→ Set problem
Below are the records; copy each line in them that holds the word "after".

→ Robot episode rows
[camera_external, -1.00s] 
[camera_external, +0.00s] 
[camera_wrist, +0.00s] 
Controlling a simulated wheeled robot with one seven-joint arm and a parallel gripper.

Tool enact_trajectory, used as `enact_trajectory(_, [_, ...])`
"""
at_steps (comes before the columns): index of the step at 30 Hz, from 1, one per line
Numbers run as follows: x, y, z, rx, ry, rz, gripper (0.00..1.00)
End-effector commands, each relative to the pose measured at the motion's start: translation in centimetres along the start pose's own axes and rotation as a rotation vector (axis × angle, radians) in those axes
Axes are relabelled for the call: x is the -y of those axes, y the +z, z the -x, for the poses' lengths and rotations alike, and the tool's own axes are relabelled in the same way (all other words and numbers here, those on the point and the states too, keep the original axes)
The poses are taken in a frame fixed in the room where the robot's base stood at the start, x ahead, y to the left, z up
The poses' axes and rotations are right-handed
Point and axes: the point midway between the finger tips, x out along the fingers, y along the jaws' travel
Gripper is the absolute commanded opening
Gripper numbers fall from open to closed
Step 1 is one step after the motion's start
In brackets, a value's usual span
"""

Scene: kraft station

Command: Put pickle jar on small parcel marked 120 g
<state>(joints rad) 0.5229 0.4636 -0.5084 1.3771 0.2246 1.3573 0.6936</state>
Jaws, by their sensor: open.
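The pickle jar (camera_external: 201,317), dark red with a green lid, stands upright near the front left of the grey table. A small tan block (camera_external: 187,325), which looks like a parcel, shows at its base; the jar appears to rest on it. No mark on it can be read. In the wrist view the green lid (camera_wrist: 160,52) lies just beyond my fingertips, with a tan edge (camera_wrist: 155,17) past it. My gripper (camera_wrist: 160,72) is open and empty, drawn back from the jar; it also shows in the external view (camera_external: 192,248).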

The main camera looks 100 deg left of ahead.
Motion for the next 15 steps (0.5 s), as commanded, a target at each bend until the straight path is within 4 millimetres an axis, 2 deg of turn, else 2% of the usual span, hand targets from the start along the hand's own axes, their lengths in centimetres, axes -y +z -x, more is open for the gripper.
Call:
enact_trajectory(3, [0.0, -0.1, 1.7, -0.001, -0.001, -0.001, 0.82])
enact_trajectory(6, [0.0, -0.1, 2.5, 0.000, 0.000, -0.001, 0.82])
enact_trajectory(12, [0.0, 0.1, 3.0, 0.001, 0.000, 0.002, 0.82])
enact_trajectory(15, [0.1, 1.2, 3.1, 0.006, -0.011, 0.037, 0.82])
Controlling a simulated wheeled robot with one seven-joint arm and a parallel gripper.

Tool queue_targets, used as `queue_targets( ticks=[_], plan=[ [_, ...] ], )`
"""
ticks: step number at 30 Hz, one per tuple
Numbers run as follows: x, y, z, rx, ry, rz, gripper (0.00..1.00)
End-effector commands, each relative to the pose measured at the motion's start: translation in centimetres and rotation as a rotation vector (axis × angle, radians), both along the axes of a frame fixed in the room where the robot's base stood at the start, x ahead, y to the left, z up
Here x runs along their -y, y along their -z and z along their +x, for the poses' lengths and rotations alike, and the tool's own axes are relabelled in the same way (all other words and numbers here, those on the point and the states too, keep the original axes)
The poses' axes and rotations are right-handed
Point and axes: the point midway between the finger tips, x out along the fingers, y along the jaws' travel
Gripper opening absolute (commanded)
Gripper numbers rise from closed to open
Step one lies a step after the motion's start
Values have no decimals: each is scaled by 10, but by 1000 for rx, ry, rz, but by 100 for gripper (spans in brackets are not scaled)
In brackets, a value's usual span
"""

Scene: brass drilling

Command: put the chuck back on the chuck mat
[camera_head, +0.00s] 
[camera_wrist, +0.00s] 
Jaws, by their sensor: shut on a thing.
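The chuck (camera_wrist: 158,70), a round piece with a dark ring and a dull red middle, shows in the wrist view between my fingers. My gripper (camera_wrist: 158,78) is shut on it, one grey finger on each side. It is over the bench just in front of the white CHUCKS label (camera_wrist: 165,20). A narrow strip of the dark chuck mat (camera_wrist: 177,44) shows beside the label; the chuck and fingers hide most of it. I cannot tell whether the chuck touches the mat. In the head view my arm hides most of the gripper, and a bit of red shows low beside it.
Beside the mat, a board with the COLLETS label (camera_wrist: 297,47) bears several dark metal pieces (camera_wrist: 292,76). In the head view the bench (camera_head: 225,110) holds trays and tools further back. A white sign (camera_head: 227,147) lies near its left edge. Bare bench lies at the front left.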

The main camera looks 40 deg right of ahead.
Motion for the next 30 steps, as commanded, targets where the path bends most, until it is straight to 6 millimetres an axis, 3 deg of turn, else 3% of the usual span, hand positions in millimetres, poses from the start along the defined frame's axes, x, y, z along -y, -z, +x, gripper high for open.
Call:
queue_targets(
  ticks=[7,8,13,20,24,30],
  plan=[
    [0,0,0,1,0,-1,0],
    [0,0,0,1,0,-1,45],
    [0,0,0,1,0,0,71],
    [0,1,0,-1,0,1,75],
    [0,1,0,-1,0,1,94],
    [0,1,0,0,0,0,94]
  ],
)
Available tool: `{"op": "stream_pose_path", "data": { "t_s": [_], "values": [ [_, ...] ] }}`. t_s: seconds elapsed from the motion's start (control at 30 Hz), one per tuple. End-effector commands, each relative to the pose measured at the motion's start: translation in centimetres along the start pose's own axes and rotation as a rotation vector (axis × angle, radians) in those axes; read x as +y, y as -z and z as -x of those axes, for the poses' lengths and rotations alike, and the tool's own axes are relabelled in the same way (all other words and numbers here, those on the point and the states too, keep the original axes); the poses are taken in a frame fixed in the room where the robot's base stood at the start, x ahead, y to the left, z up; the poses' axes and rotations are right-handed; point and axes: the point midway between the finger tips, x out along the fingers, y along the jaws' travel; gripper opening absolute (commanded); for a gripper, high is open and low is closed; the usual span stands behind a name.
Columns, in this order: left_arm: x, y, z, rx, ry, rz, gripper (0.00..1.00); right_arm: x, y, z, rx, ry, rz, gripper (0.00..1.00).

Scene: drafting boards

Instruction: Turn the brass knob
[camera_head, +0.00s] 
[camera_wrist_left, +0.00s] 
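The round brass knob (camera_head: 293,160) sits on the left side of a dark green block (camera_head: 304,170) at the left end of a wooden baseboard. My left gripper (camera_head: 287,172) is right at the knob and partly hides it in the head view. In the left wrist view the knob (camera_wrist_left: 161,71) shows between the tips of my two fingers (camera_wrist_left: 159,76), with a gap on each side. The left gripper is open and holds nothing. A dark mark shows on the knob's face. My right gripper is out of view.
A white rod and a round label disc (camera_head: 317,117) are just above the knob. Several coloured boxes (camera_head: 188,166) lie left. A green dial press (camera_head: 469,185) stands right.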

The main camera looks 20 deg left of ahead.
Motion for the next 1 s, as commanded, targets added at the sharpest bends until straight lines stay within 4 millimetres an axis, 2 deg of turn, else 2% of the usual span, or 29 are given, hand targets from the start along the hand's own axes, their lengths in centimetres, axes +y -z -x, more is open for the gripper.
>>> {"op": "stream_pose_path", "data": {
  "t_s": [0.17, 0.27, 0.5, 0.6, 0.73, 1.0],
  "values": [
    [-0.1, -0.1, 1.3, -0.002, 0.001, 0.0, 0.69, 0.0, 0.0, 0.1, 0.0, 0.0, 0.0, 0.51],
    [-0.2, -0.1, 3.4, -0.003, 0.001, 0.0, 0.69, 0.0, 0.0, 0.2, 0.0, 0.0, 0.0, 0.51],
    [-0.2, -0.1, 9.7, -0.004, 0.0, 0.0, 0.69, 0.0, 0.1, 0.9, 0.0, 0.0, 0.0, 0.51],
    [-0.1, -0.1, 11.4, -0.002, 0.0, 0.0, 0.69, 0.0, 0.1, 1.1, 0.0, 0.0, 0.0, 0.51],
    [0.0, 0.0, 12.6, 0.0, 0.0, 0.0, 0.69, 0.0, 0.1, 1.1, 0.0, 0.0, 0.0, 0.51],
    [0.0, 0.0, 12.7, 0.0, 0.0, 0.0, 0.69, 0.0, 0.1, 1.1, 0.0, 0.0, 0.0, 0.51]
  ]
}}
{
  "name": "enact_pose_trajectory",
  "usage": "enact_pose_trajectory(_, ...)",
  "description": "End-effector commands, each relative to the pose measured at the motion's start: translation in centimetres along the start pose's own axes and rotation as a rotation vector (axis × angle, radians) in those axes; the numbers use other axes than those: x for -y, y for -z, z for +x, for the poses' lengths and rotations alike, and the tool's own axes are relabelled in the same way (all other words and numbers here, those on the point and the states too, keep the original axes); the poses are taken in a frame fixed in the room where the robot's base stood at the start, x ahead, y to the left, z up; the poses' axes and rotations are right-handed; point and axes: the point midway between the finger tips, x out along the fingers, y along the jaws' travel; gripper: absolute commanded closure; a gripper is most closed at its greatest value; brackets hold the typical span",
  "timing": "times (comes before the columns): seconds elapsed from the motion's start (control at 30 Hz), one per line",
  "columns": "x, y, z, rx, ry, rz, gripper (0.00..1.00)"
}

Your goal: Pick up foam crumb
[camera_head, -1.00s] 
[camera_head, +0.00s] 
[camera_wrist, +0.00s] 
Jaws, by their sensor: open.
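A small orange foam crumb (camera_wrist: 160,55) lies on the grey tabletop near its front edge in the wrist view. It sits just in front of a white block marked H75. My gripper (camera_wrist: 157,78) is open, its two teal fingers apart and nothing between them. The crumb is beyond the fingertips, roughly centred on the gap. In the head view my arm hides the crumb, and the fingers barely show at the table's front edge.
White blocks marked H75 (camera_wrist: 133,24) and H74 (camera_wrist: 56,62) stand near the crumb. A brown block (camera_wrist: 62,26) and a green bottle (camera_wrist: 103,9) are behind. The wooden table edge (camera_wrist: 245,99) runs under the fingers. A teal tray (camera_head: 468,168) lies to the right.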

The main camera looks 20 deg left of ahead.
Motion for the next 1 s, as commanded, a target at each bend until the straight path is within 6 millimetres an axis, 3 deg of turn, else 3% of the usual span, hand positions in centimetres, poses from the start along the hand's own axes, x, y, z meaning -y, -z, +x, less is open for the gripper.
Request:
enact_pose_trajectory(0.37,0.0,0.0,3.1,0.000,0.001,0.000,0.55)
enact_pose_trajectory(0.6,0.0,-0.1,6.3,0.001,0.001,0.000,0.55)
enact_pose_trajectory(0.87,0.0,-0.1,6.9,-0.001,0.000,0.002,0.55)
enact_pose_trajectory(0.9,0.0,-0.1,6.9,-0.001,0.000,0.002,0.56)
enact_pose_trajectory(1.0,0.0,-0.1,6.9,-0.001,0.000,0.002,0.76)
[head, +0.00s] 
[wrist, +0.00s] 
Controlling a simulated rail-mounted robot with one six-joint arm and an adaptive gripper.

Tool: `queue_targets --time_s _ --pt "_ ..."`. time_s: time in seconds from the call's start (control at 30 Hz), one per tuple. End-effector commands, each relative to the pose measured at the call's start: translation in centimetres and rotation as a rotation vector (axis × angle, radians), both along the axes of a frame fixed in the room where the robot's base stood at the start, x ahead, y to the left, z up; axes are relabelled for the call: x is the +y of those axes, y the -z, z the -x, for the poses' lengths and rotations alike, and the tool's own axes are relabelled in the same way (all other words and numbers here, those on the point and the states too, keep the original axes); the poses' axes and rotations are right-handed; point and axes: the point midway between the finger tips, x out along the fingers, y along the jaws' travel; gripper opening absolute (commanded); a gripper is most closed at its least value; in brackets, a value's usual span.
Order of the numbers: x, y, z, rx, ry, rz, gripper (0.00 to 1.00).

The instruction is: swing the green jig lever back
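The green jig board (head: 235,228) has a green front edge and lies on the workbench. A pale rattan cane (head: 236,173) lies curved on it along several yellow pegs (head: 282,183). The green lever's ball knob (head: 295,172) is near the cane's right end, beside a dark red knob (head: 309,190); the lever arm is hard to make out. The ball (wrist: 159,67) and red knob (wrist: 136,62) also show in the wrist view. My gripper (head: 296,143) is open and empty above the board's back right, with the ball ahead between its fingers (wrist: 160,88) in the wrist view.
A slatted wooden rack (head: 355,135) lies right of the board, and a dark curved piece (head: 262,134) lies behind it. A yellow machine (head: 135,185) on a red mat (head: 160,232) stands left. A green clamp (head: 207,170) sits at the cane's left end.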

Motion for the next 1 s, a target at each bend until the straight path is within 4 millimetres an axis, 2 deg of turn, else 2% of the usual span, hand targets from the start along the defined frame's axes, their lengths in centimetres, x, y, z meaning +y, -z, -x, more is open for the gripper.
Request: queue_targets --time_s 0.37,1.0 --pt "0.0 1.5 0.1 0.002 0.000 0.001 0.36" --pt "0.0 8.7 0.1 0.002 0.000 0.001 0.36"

→ Result of this exercise
Step 1 is one step after the motion's start
Step one lies a step after the motion's start

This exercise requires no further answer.